# Exercise goal
Copy out all lines with the word "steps" in them.

[START OF Data to process]

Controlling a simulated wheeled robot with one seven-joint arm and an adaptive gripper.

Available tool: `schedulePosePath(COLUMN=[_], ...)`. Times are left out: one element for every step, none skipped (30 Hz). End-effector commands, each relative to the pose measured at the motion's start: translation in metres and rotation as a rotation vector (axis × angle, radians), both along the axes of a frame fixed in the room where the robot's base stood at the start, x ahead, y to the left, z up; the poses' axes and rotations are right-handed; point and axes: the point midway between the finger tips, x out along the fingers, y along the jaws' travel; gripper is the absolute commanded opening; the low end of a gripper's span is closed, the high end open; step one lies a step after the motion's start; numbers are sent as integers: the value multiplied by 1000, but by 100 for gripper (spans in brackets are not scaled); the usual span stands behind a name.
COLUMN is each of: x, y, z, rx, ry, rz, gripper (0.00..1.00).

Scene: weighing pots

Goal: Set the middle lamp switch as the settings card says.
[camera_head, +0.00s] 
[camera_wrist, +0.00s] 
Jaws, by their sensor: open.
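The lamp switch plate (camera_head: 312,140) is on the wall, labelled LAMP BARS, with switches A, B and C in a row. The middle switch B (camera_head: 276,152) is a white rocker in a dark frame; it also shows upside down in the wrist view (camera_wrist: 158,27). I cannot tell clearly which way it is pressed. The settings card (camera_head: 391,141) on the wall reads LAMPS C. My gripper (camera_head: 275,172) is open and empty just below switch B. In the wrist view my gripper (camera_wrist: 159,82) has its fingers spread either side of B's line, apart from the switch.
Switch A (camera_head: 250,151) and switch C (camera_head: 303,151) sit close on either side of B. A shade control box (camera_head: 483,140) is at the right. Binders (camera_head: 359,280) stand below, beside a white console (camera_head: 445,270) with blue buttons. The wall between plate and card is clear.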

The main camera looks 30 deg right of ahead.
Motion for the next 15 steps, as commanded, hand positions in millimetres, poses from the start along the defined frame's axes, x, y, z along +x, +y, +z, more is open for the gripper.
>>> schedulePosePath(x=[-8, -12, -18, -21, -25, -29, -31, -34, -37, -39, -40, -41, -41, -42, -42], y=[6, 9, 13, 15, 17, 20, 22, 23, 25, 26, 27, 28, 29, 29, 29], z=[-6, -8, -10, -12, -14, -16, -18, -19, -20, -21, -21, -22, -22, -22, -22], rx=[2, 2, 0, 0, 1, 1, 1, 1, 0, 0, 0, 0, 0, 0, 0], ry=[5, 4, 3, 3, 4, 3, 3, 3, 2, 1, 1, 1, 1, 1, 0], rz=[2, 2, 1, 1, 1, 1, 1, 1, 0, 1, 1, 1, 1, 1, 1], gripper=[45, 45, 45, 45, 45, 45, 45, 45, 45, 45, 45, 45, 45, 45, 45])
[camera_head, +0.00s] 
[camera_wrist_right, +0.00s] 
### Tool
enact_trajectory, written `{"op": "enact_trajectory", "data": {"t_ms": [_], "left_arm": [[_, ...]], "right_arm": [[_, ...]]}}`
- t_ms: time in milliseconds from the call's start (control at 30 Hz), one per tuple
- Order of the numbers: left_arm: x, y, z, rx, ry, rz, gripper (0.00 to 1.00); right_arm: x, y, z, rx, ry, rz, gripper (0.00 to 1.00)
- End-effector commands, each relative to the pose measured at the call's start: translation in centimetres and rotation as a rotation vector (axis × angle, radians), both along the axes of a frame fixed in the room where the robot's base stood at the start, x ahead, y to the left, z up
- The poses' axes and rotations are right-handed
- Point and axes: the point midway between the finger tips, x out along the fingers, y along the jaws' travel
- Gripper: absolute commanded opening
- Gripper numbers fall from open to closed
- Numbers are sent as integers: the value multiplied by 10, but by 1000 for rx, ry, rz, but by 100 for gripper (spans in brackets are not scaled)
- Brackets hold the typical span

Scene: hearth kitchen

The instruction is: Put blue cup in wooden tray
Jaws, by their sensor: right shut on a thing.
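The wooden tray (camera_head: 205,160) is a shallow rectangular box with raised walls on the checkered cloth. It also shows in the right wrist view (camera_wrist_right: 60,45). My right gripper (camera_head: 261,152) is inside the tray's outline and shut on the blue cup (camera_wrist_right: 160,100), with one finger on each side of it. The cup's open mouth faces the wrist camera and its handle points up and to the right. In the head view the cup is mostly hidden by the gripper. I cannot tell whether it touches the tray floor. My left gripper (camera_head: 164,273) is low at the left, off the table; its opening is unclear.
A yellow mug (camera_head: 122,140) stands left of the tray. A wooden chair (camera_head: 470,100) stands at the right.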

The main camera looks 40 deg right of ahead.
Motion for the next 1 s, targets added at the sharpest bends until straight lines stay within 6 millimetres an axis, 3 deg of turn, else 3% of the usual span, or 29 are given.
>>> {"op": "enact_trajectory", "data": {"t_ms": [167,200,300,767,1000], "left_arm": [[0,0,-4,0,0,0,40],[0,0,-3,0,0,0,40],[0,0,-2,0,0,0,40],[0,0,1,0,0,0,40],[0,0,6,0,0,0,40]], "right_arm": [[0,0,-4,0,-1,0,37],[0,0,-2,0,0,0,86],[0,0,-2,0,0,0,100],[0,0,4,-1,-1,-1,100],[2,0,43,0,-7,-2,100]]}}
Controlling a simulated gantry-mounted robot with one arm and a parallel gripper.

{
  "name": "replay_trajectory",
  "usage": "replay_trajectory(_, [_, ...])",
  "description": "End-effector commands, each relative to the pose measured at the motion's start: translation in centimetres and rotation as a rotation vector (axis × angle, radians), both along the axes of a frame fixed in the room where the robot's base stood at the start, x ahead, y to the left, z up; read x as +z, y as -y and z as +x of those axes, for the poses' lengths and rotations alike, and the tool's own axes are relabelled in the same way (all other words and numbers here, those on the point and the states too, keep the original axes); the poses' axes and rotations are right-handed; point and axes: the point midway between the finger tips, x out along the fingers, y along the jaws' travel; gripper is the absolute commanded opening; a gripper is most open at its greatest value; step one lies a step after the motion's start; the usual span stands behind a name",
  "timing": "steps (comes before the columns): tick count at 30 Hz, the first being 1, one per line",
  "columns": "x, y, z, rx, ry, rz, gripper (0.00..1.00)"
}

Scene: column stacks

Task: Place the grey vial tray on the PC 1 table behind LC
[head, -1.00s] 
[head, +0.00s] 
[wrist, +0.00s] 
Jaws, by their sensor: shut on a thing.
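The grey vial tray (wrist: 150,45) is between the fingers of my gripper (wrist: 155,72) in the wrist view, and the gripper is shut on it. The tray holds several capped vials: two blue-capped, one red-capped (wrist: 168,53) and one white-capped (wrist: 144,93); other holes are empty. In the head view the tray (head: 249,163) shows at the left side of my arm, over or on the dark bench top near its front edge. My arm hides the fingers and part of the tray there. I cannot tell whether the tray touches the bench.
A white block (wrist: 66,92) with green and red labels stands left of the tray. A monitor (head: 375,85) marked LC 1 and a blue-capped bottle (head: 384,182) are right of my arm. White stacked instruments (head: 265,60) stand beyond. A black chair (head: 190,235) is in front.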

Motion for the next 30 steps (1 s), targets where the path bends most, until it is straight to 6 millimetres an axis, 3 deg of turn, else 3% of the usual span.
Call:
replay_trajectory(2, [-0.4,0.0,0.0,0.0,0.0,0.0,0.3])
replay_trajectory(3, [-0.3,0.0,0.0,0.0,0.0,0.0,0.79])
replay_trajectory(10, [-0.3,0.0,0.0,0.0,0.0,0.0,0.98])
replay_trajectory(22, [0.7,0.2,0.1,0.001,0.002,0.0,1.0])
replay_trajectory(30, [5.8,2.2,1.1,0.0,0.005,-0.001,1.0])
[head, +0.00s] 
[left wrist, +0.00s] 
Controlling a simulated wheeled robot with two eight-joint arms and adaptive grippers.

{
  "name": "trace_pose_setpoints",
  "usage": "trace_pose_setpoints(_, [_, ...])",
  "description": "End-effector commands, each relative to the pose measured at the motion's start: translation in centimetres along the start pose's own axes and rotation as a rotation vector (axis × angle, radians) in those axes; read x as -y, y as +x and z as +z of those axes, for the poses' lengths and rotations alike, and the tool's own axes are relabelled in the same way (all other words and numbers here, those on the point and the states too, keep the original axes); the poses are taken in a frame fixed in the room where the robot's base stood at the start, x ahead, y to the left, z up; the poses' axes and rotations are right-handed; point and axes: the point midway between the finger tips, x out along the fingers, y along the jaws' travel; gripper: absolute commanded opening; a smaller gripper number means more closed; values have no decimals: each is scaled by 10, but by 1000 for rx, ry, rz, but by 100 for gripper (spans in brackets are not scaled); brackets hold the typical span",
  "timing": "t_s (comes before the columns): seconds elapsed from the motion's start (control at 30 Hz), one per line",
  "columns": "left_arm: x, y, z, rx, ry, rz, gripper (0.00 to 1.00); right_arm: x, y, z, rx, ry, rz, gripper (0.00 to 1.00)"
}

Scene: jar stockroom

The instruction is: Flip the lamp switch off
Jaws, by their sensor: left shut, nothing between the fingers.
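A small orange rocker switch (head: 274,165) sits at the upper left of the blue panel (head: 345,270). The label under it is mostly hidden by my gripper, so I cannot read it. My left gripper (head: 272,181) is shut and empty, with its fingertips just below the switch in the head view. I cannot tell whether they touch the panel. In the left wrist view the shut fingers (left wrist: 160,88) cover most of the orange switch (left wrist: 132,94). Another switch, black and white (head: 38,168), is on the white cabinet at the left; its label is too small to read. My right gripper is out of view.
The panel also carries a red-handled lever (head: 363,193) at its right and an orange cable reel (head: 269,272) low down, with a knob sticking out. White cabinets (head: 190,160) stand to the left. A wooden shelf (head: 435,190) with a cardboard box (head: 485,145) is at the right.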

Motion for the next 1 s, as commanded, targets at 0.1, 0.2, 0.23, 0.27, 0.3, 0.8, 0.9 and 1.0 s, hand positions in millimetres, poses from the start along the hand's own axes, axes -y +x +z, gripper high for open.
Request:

[END OF Data to process]

# In response
Motion for the next 15 steps, as commanded, hand positions in millimetres, poses from the start along the defined frame's axes, x, y, z along +x, +y, +z, more is open for the gripper.
  "timing": "steps (comes before the columns): tick count at 30 Hz, the first being 1, one per line",
Motion for the next 30 steps (1 s), targets where the path bends most, until it is straight to 6 millimetres an axis, 3 deg of turn, else 3% of the usual span.

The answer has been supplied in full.